In a December 2018 hearing before Judge McHugh, SKA attorney Safriet argued that the SKA has been asking city leaders for years to conduct a consistency review, and they have refused. The SKA has asked McHugh to issue a Writ of Mandamusto force the city to take such action.
On June 6, Robert Luckner told SKA members that the nonprofit had produced “400 pages of documents and letters we’ve written [to city leaders],” as part of the discovery process for the Circuit Court case, as evidence to prove the SKA’s assertions.
The city’s discovery process, he continued, has focused exclusively on the May 2017 meeting, which city counsel Herin has alleged never occurred.
Along with the Luckners, Catherine Luckner said, SKA Director Dan Lundy was present at that gathering of city and SKA representatives.

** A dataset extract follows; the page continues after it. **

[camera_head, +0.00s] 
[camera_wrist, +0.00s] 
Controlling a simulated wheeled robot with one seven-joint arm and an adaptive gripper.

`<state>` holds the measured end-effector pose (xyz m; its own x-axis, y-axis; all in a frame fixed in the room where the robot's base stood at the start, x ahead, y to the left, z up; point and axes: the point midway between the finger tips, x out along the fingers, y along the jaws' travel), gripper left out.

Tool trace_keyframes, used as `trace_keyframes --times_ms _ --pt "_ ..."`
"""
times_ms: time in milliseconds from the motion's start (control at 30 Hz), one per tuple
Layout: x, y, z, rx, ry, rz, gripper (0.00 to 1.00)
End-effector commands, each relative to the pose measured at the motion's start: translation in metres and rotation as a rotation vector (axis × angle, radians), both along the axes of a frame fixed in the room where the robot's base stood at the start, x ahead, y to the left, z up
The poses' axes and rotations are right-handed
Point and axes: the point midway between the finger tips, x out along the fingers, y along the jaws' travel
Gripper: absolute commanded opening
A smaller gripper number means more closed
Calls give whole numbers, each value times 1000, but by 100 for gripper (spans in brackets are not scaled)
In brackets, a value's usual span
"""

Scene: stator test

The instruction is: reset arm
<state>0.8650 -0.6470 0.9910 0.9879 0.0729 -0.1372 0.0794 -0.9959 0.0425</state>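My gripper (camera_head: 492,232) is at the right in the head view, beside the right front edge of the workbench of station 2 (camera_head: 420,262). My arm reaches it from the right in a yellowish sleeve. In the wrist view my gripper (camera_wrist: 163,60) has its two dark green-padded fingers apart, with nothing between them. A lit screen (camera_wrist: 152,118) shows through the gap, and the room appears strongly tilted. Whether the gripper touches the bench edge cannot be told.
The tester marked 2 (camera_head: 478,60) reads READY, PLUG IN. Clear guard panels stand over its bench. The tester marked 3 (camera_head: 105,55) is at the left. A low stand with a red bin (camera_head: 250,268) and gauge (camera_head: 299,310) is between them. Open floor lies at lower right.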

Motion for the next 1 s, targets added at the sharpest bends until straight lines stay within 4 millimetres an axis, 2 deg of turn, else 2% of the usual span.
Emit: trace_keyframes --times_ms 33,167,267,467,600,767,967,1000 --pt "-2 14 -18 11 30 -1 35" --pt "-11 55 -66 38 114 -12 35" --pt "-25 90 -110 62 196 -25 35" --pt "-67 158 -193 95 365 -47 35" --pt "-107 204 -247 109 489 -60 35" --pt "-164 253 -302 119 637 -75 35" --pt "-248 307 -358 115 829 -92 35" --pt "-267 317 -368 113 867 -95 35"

Furthermore, she noted, former City and County Commissioner Nora Patterson was in attendance, as Patterson had helped facilitate the scheduling of the meeting.

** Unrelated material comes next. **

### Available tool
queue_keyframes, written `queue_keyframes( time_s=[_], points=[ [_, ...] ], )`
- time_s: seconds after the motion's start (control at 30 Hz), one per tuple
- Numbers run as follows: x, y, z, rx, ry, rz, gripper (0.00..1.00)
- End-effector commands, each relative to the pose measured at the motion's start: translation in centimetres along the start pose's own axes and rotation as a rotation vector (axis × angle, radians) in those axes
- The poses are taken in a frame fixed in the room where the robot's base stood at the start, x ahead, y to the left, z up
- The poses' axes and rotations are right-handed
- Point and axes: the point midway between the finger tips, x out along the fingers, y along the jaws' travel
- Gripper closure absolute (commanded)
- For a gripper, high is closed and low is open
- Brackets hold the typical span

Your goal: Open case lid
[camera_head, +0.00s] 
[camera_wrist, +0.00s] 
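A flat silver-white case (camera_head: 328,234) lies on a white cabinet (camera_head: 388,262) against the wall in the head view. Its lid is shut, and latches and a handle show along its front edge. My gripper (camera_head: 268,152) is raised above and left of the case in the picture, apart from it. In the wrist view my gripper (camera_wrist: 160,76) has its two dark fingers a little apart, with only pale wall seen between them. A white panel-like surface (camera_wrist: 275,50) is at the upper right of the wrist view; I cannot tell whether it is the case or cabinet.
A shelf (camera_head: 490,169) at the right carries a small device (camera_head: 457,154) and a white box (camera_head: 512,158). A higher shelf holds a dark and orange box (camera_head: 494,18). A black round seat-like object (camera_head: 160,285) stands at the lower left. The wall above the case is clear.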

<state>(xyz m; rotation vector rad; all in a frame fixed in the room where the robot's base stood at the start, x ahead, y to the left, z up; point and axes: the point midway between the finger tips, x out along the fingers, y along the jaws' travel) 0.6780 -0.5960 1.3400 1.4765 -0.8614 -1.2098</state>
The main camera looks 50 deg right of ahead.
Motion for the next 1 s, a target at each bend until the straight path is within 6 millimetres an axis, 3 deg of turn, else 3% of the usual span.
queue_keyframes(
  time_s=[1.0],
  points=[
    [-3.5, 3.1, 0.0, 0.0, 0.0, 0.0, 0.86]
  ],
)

Robert Luckner said that an email exchange he had conducted with Patterson is among the exhibits the SKA has provided to the city.

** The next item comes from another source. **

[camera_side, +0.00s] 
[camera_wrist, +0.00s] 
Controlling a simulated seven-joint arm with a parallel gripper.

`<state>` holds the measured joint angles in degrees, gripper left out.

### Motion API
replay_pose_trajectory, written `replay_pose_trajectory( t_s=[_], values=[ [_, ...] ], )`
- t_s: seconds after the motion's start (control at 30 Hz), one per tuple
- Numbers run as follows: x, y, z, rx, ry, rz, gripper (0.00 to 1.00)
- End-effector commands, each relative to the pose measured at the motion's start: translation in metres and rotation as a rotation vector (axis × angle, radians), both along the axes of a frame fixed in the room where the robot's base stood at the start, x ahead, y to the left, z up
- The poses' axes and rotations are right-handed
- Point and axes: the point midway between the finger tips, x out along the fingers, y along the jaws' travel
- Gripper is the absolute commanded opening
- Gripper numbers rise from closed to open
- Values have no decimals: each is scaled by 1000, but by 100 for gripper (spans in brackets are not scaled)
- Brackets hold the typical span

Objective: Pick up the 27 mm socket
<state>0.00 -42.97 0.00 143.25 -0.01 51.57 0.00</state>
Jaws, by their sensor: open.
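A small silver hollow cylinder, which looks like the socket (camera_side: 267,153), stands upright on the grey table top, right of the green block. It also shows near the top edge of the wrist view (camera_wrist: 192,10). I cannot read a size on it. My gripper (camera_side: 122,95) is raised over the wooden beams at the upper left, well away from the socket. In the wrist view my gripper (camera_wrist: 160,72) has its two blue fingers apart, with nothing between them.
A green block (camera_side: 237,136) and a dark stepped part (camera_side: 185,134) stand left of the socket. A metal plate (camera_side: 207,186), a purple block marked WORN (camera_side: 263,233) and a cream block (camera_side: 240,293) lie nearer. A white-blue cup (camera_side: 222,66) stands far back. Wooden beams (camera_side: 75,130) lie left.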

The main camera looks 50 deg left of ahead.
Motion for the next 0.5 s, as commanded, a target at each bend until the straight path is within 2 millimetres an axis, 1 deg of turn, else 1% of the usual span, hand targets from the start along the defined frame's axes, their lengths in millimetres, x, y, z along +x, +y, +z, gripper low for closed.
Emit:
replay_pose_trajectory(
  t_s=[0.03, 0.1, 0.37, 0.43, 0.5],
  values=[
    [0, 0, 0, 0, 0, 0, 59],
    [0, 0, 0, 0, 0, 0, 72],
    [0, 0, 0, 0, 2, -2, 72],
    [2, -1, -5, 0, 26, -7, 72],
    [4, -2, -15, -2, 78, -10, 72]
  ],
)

“You would think that Nora Patterson’s email might be sufficient proof of that [meeting having taken place],” audience member Dr. Stephen Lexow told the Luckners.
In addition to Patterson’s email, Robert Luckner replied, the SKA had provided documentation of an email exchange Nora Patterson’s husband, John, an attorney, conducted with clients on Lido Key regarding the May 2017 meeting. John Patterson’s email chain was not protected by attorney/client privilege, Robert Luckner explained.
“Emails are pretty valuable in legal proceedings,” Lexow responded.
The next step for the SKA, Robert Luckner said, is to depose everyone who attended that 2017 meeting. Most of those depositions have been planned for end of June, he added.
“This is creating a lot more work than we ever imagined,” Catherine Luckner pointed out.
As a result, she continued, the SKA probably will need “to generate about $15,000 before fall” to cover new legal expenses in the case. “We don’t ask if we don’t really need it,” she said of the funds.